Problem – Print exactly what lies from the line with "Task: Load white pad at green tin" down to the line with "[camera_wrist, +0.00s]", counting both of those lines, but not the pictures.
↓↓↓
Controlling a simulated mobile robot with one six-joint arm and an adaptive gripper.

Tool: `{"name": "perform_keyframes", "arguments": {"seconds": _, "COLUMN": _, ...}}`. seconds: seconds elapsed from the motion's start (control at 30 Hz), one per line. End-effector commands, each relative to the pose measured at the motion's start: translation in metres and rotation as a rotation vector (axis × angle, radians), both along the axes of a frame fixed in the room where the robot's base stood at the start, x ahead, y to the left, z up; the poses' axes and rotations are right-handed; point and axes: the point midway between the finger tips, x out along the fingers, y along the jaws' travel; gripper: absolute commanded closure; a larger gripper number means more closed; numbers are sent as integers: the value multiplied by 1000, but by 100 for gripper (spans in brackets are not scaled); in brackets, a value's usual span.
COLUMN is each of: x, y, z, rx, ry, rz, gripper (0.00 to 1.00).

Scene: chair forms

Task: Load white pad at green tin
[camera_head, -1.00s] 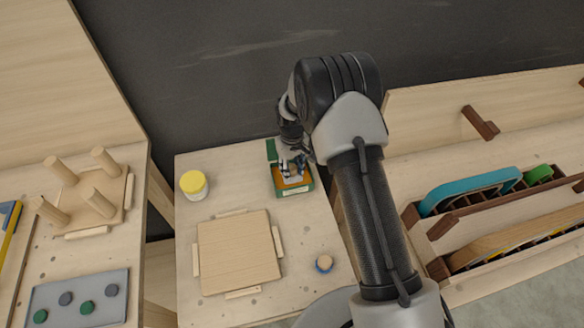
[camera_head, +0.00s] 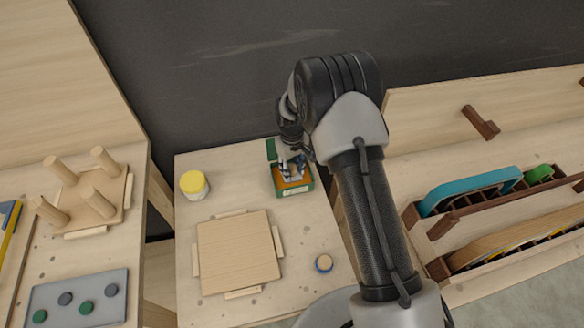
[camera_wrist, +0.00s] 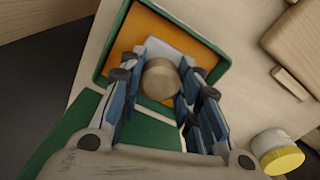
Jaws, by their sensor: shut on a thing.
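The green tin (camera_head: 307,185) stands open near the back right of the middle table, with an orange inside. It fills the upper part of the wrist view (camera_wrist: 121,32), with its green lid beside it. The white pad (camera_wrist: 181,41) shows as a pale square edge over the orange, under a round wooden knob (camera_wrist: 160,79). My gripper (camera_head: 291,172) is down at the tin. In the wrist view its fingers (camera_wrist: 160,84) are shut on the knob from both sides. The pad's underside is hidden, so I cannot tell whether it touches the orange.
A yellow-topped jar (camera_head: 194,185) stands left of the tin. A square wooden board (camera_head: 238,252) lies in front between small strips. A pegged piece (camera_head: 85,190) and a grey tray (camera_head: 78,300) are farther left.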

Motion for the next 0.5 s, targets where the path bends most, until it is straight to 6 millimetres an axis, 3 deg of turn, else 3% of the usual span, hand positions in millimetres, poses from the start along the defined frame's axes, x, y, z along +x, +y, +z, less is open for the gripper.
↑↑↑
Response to the exercise –
Task: Load white pad at green tin
[camera_head, -1.00s] 
[camera_head, +0.00s] 
[camera_wrist, +0.00s] 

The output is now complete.